### Provided data
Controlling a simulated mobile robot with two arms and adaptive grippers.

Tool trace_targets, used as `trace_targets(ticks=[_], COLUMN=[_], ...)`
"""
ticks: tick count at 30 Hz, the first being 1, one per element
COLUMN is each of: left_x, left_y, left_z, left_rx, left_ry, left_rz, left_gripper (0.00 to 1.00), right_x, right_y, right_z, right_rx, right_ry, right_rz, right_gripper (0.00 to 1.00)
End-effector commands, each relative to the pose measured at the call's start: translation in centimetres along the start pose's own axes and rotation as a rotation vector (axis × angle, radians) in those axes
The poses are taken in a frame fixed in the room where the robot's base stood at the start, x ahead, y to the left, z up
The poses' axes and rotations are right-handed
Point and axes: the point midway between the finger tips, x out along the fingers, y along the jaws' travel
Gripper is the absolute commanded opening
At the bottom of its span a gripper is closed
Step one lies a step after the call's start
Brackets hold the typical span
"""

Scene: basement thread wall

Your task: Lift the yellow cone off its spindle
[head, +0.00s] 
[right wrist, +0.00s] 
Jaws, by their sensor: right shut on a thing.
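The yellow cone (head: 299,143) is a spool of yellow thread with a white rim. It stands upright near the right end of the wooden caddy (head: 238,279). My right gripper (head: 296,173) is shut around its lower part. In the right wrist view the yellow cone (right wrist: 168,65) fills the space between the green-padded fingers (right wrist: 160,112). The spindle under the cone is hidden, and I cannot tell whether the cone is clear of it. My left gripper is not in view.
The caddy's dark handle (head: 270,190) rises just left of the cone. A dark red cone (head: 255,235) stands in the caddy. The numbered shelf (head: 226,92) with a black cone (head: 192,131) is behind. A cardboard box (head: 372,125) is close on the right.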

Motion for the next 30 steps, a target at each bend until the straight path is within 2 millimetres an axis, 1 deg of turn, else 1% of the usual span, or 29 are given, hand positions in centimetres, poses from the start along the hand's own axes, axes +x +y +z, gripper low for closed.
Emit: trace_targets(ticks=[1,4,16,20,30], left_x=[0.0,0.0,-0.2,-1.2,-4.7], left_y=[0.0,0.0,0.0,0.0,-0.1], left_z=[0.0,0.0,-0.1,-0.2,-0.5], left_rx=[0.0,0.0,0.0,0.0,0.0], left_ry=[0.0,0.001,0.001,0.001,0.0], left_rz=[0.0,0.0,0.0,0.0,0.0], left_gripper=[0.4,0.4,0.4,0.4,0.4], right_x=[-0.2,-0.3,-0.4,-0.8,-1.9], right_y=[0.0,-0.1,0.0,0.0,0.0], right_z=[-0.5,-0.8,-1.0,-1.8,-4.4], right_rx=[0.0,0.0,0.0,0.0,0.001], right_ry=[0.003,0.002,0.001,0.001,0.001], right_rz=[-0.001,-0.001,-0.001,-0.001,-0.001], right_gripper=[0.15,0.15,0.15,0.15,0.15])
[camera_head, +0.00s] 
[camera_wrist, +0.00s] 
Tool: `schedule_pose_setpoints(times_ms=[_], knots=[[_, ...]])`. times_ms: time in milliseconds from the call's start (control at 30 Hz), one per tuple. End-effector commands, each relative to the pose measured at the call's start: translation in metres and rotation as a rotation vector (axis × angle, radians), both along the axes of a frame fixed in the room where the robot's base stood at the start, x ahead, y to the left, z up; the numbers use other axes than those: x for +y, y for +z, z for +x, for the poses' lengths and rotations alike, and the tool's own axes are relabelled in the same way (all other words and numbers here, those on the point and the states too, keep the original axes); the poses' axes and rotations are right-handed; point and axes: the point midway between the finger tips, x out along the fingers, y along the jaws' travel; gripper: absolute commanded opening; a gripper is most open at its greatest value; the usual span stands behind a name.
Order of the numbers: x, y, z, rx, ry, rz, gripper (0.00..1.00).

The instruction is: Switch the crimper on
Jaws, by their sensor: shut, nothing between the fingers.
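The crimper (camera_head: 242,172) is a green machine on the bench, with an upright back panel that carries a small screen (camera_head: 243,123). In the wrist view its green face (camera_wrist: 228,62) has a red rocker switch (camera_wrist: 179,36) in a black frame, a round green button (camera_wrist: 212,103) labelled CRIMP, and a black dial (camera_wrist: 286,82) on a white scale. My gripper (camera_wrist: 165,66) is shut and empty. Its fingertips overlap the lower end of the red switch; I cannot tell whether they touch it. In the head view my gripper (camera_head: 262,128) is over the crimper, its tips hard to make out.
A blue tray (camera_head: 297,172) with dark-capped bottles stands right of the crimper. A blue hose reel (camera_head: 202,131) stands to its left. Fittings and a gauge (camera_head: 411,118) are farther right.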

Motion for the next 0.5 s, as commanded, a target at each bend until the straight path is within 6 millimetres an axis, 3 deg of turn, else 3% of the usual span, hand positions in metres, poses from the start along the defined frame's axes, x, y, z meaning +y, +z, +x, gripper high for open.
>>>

### Task
Exactly as they appear, retype the lines from the start of the records through the line containing "COLUMN is each".

### Exercise result
Controlling a simulated mobile robot with two arms and adaptive grippers.

Tool trace_targets, used as `trace_targets(ticks=[_], COLUMN=[_], ...)`
"""
ticks: tick count at 30 Hz, the first being 1, one per element
COLUMN is each of: left_x, left_y, left_z, left_rx, left_ry, left_rz, left_gripper (0.00 to 1.00), right_x, right_y, right_z, right_rx, right_ry, right_rz, right_gripper (0.00 to 1.00)

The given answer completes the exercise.